## START

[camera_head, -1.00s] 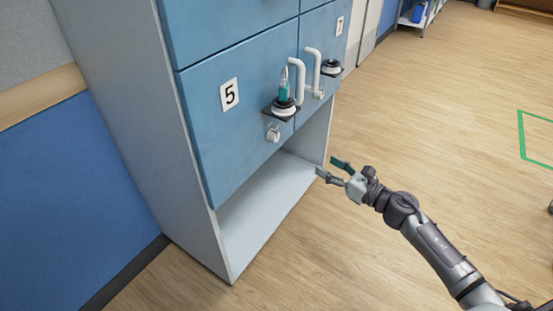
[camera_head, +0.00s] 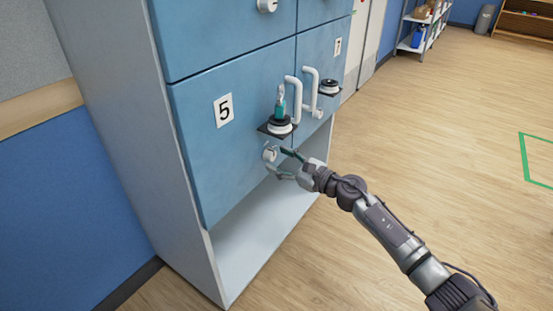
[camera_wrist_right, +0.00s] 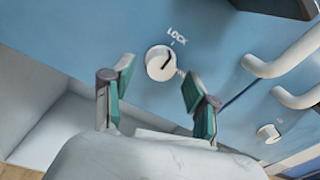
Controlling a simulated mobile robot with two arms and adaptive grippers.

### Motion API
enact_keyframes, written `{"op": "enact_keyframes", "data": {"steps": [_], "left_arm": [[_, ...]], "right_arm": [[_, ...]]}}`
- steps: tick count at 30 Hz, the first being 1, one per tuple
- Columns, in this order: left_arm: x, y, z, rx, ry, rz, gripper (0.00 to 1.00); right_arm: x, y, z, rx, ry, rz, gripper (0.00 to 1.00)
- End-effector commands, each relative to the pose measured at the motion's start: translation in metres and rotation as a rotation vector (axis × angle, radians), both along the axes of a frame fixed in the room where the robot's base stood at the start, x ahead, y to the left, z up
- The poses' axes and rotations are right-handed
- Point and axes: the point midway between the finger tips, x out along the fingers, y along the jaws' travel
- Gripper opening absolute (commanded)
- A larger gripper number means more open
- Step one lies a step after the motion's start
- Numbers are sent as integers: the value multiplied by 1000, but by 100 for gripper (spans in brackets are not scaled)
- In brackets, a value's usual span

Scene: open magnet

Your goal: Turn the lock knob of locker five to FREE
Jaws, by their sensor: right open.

## END

Work to be completed
Working from the listing above, pick out every line that has "robot" and copy it.

The reply
Controlling a simulated mobile robot with two arms and adaptive grippers.
- End-effector commands, each relative to the pose measured at the motion's start: translation in metres and rotation as a rotation vector (axis × angle, radians), both along the axes of a frame fixed in the room where the robot's base stood at the start, x ahead, y to the left, z up

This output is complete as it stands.